**WHAT IS NEEDED**. Reproduce the records that follow in full, excluding any picture they contain.

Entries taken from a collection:
╭──

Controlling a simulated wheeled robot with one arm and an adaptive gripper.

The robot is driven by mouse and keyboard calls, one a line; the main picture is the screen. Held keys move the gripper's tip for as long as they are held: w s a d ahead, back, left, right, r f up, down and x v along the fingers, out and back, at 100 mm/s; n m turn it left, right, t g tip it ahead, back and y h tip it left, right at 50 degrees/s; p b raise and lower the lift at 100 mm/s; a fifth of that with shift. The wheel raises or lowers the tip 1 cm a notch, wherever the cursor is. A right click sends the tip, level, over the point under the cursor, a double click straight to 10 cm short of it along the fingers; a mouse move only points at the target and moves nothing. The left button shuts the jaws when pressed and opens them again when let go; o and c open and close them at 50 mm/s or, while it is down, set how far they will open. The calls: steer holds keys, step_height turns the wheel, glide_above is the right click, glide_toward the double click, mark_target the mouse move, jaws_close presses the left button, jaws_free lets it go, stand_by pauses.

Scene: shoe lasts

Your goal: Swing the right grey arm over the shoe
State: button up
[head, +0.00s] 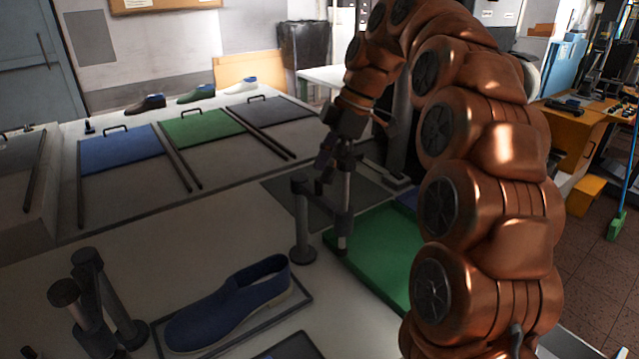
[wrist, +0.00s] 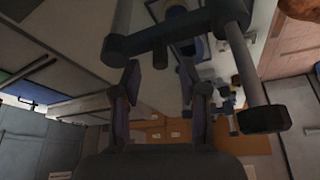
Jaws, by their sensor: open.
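The blue shoe (head: 228,303) lies on a dark-edged plate at the front of the table in the head view. The right grey arm (head: 325,208) stands behind and right of it: an upright post, a crossbar and a vertical rod at its right end. The crossbar points away from the shoe. My gripper (head: 321,178) is by this arm, near its rod. In the wrist view my gripper (wrist: 160,78) is open and empty, with the grey crossbar (wrist: 170,38) just past its fingertips. I cannot tell whether they touch.
A left grey arm (head: 95,300) stands left of the shoe. A green tray (head: 375,250) lies right of the right arm. Blue (head: 120,150), green (head: 200,127) and grey (head: 270,111) panels lie behind, with several shoes beyond. Open table lies between the grey arms behind the shoe.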

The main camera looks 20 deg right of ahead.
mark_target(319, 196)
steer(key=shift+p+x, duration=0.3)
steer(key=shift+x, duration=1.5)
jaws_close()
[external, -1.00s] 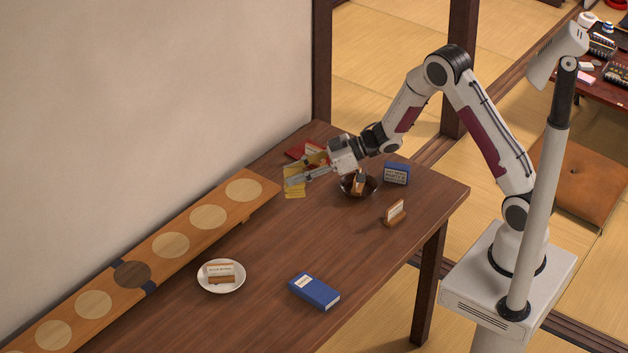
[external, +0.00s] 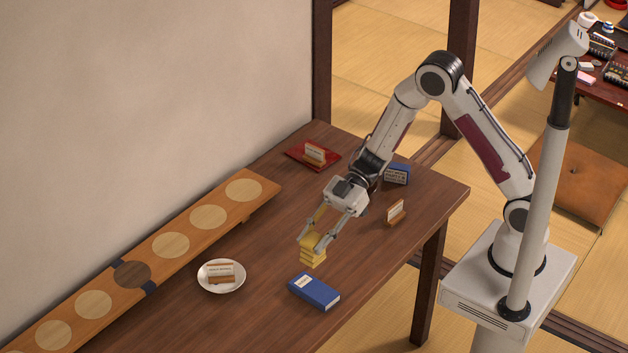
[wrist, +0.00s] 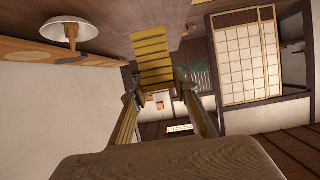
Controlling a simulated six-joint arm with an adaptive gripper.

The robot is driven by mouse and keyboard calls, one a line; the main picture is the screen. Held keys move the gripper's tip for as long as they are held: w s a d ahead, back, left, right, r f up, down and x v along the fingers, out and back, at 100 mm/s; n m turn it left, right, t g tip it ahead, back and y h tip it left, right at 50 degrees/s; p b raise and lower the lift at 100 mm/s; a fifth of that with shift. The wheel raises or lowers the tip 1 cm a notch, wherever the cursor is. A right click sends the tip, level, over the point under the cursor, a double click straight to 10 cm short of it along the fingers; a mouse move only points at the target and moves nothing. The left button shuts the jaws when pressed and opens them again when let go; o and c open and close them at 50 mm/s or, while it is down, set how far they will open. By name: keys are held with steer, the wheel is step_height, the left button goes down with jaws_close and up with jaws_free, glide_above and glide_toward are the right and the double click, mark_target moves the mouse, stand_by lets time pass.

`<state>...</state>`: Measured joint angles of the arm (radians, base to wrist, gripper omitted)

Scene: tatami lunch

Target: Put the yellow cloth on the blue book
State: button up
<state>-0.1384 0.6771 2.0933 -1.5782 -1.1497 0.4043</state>
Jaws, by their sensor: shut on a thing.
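The yellow cloth (external: 312,251) hangs in folds from my gripper (external: 319,239). In the wrist view the cloth (wrist: 152,55) shows as a striped yellow piece between the fingertips of my gripper (wrist: 155,88). The blue book (external: 314,291) lies flat near the table's front edge, with a white label on its cover. A gap of table shows between cloth and book in the external view. The book is not seen in the wrist view.
A white plate (external: 211,287) with a card holder stands left of the book. A red tray (external: 301,152) with a card stand is at the back. A small card stand (external: 396,219) and a blue box (external: 397,175) are at right. A long board (external: 175,254) runs along the wall.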

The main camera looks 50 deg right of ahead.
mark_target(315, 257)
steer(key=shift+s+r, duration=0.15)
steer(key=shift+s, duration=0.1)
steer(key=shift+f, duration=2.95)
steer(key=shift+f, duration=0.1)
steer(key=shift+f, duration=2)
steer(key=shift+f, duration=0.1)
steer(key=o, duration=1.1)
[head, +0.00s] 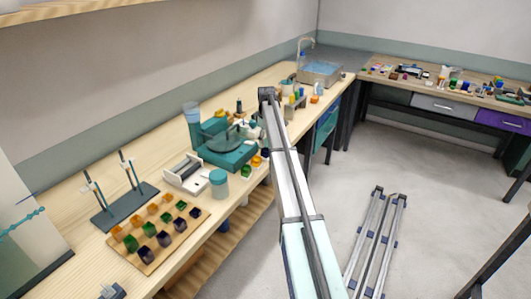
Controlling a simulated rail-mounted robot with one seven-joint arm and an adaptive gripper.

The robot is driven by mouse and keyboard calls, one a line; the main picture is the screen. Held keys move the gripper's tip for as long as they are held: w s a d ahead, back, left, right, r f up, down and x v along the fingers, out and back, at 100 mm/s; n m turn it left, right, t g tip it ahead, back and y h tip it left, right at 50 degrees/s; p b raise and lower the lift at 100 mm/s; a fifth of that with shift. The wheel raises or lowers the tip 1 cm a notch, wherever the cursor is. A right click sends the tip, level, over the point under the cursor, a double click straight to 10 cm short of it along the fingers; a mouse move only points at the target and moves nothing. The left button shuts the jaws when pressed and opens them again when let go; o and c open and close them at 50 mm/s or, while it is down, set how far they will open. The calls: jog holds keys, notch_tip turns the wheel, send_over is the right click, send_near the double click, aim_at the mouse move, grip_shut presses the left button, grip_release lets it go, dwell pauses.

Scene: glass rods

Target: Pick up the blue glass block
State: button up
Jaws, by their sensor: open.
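I cannot pick out the blue glass block with certainty. A wooden board (143,262) at the near left of the long bench holds rows of small glass-like blocks. They look orange, green and dark purple or dark blue. One dark block (164,239) sits near the board's front edge, but its exact colour is unclear. My arm rises through the middle of the picture to a dark joint over the bench edge. I cannot make out my gripper; it may be hidden behind the arm.
A sink (320,73) is at the far end. Rails (375,245) lie on the open floor.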

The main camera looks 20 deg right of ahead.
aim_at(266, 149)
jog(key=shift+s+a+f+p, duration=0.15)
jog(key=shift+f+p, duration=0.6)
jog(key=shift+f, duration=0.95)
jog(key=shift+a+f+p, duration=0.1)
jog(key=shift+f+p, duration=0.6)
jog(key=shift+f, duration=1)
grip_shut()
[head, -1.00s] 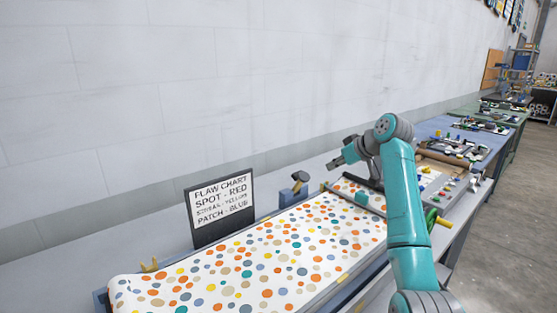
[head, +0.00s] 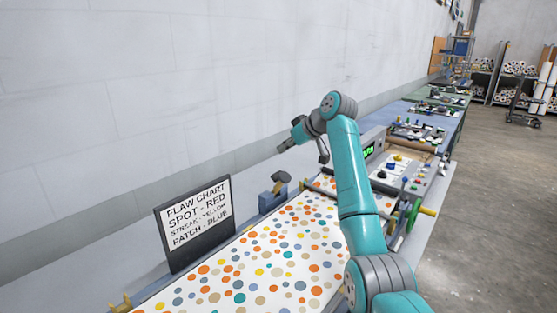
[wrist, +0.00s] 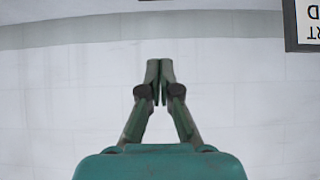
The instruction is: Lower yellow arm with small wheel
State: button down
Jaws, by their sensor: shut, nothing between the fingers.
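I cannot pick out a yellow arm with a small wheel for certain. Small yellow parts show in the head view: a yellow bracket (head: 122,303) at the bench's near left and a yellow handle (head: 428,211) beside a green handwheel (head: 413,214) at the right. My gripper (head: 282,149) is raised above the spotted cloth, pointing left toward the wall. In the wrist view my gripper (wrist: 160,72) is shut and empty, with only the pale wall behind its fingertips. My arm hides part of the press.
A flaw chart sign (head: 195,222) stands at the cloth's left edge. A blue block with a dark top (head: 272,199) stands beside the spotted cloth (head: 262,272). Open floor (head: 490,230) is at the right.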

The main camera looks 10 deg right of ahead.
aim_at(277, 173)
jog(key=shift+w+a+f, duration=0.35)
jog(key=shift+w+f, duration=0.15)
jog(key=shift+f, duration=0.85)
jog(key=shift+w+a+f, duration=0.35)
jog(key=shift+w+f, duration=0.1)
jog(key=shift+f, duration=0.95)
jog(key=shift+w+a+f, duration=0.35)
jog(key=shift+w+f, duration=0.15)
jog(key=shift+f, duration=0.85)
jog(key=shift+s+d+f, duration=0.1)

╰──

**OUTPUT FOR THIS EXERCISE**.
Controlling a simulated wheeled robot with one arm and an adaptive gripper.

The robot is driven by mouse and keyboard calls, one a line; the main picture is the screen. Held keys move the gripper's tip for as long as they are held: w s a d ahead, back, left, right, r f up, down and x v along the fingers, out and back, at 100 mm/s; n m turn it left, right, t g tip it ahead, back and y h tip it left, right at 50 degrees/s; p b raise and lower the lift at 100 mm/s; a fifth of that with shift. The wheel raises or lowers the tip 1 cm a notch, wherever the cursor is. A right click sends the tip, level, over the point under the cursor, a double click straight to 10 cm short of it along the fingers; a mouse move only points at the target and moves nothing. The left button shuts the jaws when pressed and opens them again when let go; o and c open and close them at 50 mm/s or, while it is down, set how far they will open. The calls: steer holds keys, step_height turns the wheel, glide_above is the right click, glide_toward the double click, mark_target the mouse move, jaws_close presses the left button, jaws_free lets it go, stand_by pauses.

Scene: shoe lasts

Your goal: Swing the right grey arm over the shoe
State: button up
[head, +0.00s] 
[wrist, +0.00s] 
Jaws, by their sensor: open.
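The blue shoe (head: 228,303) lies on a dark-edged plate at the front of the table in the head view. The right grey arm (head: 325,208) stands behind and right of it: an upright post, a crossbar and a vertical rod at its right end. The crossbar points away from the shoe. My gripper (head: 321,178) is by this arm, near its rod. In the wrist view my gripper (wrist: 160,78) is open and empty, with the grey crossbar (wrist: 170,38) just past its fingertips. I cannot tell whether they touch.
A left grey arm (head: 95,300) stands left of the shoe. A green tray (head: 375,250) lies right of the right arm. Blue (head: 120,150), green (head: 200,127) and grey (head: 270,111) panels lie behind, with several shoes beyond. Open table lies between the grey arms behind the shoe.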

The main camera looks 20 deg right of ahead.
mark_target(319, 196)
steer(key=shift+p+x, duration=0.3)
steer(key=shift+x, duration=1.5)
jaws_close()
[external, -1.00s] 
[external, +0.00s] 
[wrist, +0.00s] 
Controlling a simulated six-joint arm with an adaptive gripper.

The robot is driven by mouse and keyboard calls, one a line; the main picture is the screen. Held keys move the gripper's tip for as long as they are held: w s a d ahead, back, left, right, r f up, down and x v along the fingers, out and back, at 100 mm/s; n m turn it left, right, t g tip it ahead, back and y h tip it left, right at 50 degrees/s; p b raise and lower the lift at 100 mm/s; a fifth of that with shift. The wheel raises or lowers the tip 1 cm a notch, wherever the cursor is. A right click sends the tip, level, over the point under the cursor, a double click straight to 10 cm short of it along the fingers; a mouse move only points at the target and moves nothing. The left button shuts the jaws when pressed and opens them again when let go; o and c open and close them at 50 mm/s or, while it is down, set how far they will open. By name: keys are held with steer, the wheel is step_height, the left button goes down with jaws_close and up with jaws_free, glide_above and glide_toward are the right and the double click, mark_target moves the mouse, stand_by lets time pass.

`<state>...</state>`: Measured joint angles of the arm (radians, base to wrist, gripper omitted)

Scene: tatami lunch

Target: Put the yellow cloth on the blue book
State: button up
<state>-0.1384 0.6771 2.0933 -1.5782 -1.1497 0.4043</state>
Jaws, by their sensor: shut on a thing.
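The yellow cloth (external: 312,251) hangs in folds from my gripper (external: 319,239). In the wrist view the cloth (wrist: 152,55) shows as a striped yellow piece between the fingertips of my gripper (wrist: 155,88). The blue book (external: 314,291) lies flat near the table's front edge, with a white label on its cover. A gap of table shows between cloth and book in the external view. The book is not seen in the wrist view.
A white plate (external: 211,287) with a card holder stands left of the book. A red tray (external: 301,152) with a card stand is at the back. A small card stand (external: 396,219) and a blue box (external: 397,175) are at right. A long board (external: 175,254) runs along the wall.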

The main camera looks 50 deg right of ahead.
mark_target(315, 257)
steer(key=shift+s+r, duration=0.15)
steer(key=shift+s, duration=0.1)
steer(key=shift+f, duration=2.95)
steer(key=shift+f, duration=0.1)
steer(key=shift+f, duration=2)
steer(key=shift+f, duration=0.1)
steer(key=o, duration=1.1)
[head, +0.00s] 
Controlling a simulated rail-mounted robot with one seven-joint arm and an adaptive gripper.

The robot is driven by mouse and keyboard calls, one a line; the main picture is the screen. Held keys move the gripper's tip for as long as they are held: w s a d ahead, back, left, right, r f up, down and x v along the fingers, out and back, at 100 mm/s; n m turn it left, right, t g tip it ahead, back and y h tip it left, right at 50 degrees/s; p b raise and lower the lift at 100 mm/s; a fifth of that with shift. The wheel raises or lowers the tip 1 cm a notch, wherever the cursor is. A right click sends the tip, level, over the point under the cursor, a double click straight to 10 cm short of it along the fingers; a mouse move only points at the target and moves nothing. The left button shuts the jaws when pressed and opens them again when let go; o and c open and close them at 50 mm/s or, while it is down, set how far they will open. The calls: jog holds keys, notch_tip turns the wheel, send_over is the right click, send_near the double click, aim_at the mouse move, grip_shut presses the left button, grip_release lets it go, dwell pauses.

Scene: glass rods

Target: Pick up the blue glass block
State: button up
Jaws, by their sensor: open.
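I cannot pick out the blue glass block with certainty. A wooden board (143,262) at the near left of the long bench holds rows of small glass-like blocks. They look orange, green and dark purple or dark blue. One dark block (164,239) sits near the board's front edge, but its exact colour is unclear. My arm rises through the middle of the picture to a dark joint over the bench edge. I cannot make out my gripper; it may be hidden behind the arm.
A sink (320,73) is at the far end. Rails (375,245) lie on the open floor.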

The main camera looks 20 deg right of ahead.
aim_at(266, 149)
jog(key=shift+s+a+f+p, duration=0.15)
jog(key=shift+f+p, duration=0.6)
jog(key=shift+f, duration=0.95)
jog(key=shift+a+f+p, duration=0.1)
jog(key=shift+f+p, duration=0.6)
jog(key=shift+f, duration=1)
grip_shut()
[head, -1.00s] 
[head, +0.00s] 
[wrist, +0.00s] 
The instruction is: Lower yellow arm with small wheel
State: button down
Jaws, by their sensor: shut, nothing between the fingers.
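I cannot pick out a yellow arm with a small wheel for certain. Small yellow parts show in the head view: a yellow bracket (head: 122,303) at the bench's near left and a yellow handle (head: 428,211) beside a green handwheel (head: 413,214) at the right. My gripper (head: 282,149) is raised above the spotted cloth, pointing left toward the wall. In the wrist view my gripper (wrist: 160,72) is shut and empty, with only the pale wall behind its fingertips. My arm hides part of the press.
A flaw chart sign (head: 195,222) stands at the cloth's left edge. A blue block with a dark top (head: 272,199) stands beside the spotted cloth (head: 262,272). Open floor (head: 490,230) is at the right.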

The main camera looks 10 deg right of ahead.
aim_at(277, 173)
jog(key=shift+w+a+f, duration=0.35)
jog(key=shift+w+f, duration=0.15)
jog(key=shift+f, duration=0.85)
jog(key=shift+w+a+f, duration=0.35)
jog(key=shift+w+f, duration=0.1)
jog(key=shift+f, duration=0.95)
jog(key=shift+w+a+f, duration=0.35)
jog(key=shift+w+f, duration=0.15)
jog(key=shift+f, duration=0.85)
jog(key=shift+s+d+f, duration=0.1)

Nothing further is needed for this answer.